A Diet of Tears
(H) For the director of the choir, according to “Lilies,” a testimony of Asaph, a psalm. (1) Give ear, Shepherd of Israel, you who leads Joseph like a flock. You, who dwells (between) the cherubim, shine forth. (2) Before Ephraim, Benjamin, and Manasseh stir up your strength and come to save us. (3) Restore us, God. Cause your face to shine (upon us) that we might be saved. (4) Yahweh, God of hosts, how long will you be angry with the prayers of your people? (5) You have fed them with the bread of tears and have made them drink tears in large measure. (6) You have made us an object of contention for our neighbors, and our enemies mock (us) among themselves.
The first three verses of this psalm contain six successive imperatives: “give ear...shine forth...stir up...come...restore... cause.” These verbs express the psalmist’s earnest prayer to Yahweh. Two repetitions point to the message of the segment. The verb, “to save,” is used twice along with the synonym, “restore” (vss. 2 & 3). “Tears” occurs twice in close succession, both in metaphorical expressions (vs. 5).
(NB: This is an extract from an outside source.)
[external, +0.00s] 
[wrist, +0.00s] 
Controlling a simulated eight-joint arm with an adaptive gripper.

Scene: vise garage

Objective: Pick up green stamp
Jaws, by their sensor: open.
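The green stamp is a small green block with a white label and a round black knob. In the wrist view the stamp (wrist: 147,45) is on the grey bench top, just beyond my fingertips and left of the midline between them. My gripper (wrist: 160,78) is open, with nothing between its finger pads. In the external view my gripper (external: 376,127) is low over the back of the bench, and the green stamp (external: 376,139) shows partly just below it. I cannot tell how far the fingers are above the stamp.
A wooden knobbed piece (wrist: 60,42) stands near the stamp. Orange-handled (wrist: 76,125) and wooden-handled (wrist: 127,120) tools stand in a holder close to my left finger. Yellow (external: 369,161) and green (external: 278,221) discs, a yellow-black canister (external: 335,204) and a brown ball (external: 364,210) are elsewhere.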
First, Israel is described as being “fed...with the bread of tears” and then having to “drink tears in large measure.” Both phrases vividly describe the afflictions which God used to chasten his people because of their waywardness.
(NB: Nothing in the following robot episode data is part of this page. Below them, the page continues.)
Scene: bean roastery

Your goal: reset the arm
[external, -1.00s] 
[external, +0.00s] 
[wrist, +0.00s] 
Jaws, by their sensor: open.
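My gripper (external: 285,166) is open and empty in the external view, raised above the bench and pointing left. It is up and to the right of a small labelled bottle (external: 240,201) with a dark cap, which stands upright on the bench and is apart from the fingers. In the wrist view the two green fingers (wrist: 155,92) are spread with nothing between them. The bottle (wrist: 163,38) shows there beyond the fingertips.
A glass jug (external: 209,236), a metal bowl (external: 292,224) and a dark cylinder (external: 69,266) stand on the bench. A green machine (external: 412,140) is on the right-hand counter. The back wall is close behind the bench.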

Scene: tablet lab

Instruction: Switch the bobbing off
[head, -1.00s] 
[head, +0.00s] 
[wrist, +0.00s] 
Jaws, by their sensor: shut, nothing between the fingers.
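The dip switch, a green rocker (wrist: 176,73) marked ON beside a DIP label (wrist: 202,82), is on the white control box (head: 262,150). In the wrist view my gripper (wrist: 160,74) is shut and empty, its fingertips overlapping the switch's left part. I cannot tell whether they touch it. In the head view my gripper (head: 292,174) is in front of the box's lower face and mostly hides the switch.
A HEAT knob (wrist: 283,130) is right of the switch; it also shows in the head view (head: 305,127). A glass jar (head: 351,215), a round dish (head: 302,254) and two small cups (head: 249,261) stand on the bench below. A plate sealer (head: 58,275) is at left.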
Note also that the psalmist uses three names for God as he cries out for help: “Shepherd of Israel” (vs. 1), “God” (vs. 3), and “Yahweh, God of hosts” (vs. 4). He also appeals for help by using the names of Joseph and Benjamin, Jacob’s favored sons, as well as Joseph’s two sons, Ephraim and Manasseh, representing all the tribes of Israel. In this way he reminds Yahweh not to forget the descendants of those whom he delivered so many years before.
I. Hear us, save us, restore us, God of our fathers. (1-3)
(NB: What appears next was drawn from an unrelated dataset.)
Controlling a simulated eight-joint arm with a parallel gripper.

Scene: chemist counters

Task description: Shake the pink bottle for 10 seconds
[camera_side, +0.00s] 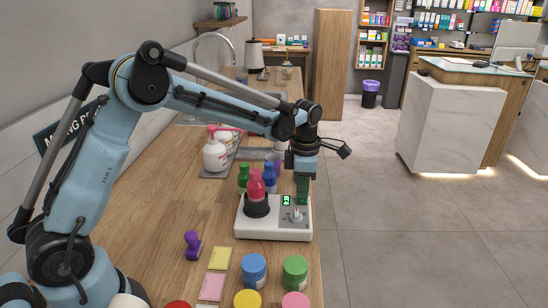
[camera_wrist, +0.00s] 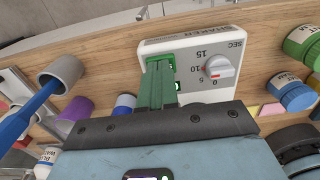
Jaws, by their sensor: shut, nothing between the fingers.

II. How long will you be angry with us? (4-6)
IDEA STATEMENT (Prayer to God)
Let the misery of our condition, chastened for our sins and mocked by our enemies, move you to hear our pleas and save us.
The psalmist uses two vivid metaphors to describe the nation’s plight: “You have fed them with the bread of tears and have made them drink tears in large measure” (vs. 5). Asaph is essentially saying, “Our sufferings have become such a normal part of our lives, it is as though we are living on a diet of tears, both food and drink.” The phrase, “vale (or valley) of tears,” became a frequently used poetic expression to describe life here on earth in generations past. The following couplet, penned by Bernard Barton in the 18th Century, serves as an example: “We journey through a vale of tears, by many a cloud o'ercast; / And worldly cares and worldly fears go with us to the last.”
Believers can find comfort in knowing that tears, representing our response to the afflictions and sufferings we endure, are never hidden from God. In another psalm we read, “You have kept count of my wanderings. Put my tears in your bottle. Are they not in your book” (Ps. 56:8)? While tears frequently accompany our trials here on earth, we know that once we reach the heavenly realms, “(God) will wipe every tear from (our) eyes. There will be no more death or mourning or crying or pain, for the old order of things has passed away” (Rev. 21:4). For those who have endured great pain and suffering, the anticipation of an eternity without tears seems a wonderful hope indeed!